-- GIVEN INSTRUCTION --
Omit all images, then return the remaining material exactly as it stands.
((
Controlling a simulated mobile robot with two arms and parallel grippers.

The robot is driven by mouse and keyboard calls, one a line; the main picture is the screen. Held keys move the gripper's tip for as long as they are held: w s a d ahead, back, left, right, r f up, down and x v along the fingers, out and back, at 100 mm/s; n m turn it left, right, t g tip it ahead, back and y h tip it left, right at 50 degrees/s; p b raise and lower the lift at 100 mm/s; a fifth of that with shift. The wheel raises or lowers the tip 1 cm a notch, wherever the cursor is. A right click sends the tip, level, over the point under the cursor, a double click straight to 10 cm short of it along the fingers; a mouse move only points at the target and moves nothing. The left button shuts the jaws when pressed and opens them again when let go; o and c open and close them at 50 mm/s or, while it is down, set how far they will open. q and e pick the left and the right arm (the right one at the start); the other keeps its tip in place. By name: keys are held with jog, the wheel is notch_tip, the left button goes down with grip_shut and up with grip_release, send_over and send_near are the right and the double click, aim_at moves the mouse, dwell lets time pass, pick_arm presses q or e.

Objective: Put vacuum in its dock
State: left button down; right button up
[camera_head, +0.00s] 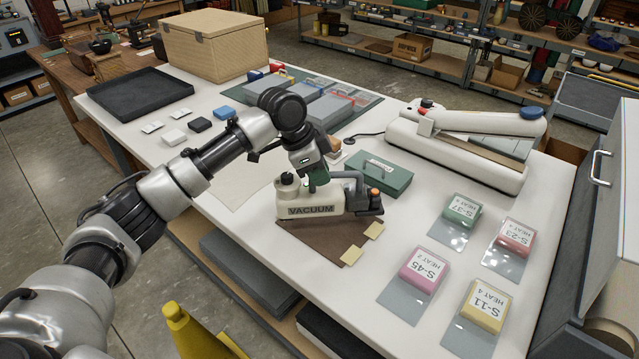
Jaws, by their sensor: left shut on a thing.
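The vacuum (311,211) is a cream body with a dark label reading VACUUM, dark parts and an orange knob at its right end. It is on or just above a dark brown mat (325,240) with pale yellow tabs; I cannot tell whether it touches. My left gripper (317,178) reaches down from above and is shut on the vacuum at its top. The fingertips are partly hidden by the gripper body and the vacuum. No thing marked as a dock shows clearly; the brown mat lies directly under the vacuum. My right gripper is not in view.
A green case (378,176) stands close behind the vacuum. A white sealer machine (460,145) is at the back right. Labelled coloured blocks in clear bags, such as the pink one (424,270), lie at the right. A wooden box (214,45) and black tray (140,100) stand at the far left.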

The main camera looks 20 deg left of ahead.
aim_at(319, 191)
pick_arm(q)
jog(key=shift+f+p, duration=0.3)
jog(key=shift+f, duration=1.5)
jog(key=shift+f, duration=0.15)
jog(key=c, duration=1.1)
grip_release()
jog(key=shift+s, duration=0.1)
))
-- RESPONSE --
Controlling a simulated mobile robot with two arms and parallel grippers.

The robot is driven by mouse and keyboard calls, one a line; the main picture is the screen. Held keys move the gripper's tip for as long as they are held: w s a d ahead, back, left, right, r f up, down and x v along the fingers, out and back, at 100 mm/s; n m turn it left, right, t g tip it ahead, back and y h tip it left, right at 50 degrees/s; p b raise and lower the lift at 100 mm/s; a fifth of that with shift. The wheel raises or lowers the tip 1 cm a notch, wherever the cursor is. A right click sends the tip, level, over the point under the cursor, a double click straight to 10 cm short of it along the fingers; a mouse move only points at the target and moves nothing. The left button shuts the jaws when pressed and opens them again when let go; o and c open and close them at 50 mm/s or, while it is down, set how far they will open. q and e pick the left and the right arm (the right one at the start); the other keeps its tip in place. By name: keys are held with jog, the wheel is notch_tip, the left button goes down with grip_shut and up with grip_release, send_over and send_near are the right and the double click, aim_at moves the mouse, dwell lets time pass, pick_arm presses q or e.

Objective: Put vacuum in its dock
State: left button down; right button up
[camera_head, +0.00s] 
Jaws, by their sensor: left shut on a thing.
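The vacuum (311,211) is a cream body with a dark label reading VACUUM, dark parts and an orange knob at its right end. It is on or just above a dark brown mat (325,240) with pale yellow tabs; I cannot tell whether it touches. My left gripper (317,178) reaches down from above and is shut on the vacuum at its top. The fingertips are partly hidden by the gripper body and the vacuum. No thing marked as a dock shows clearly; the brown mat lies directly under the vacuum. My right gripper is not in view.
A green case (378,176) stands close behind the vacuum. A white sealer machine (460,145) is at the back right. Labelled coloured blocks in clear bags, such as the pink one (424,270), lie at the right. A wooden box (214,45) and black tray (140,100) stand at the far left.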

The main camera looks 20 deg left of ahead.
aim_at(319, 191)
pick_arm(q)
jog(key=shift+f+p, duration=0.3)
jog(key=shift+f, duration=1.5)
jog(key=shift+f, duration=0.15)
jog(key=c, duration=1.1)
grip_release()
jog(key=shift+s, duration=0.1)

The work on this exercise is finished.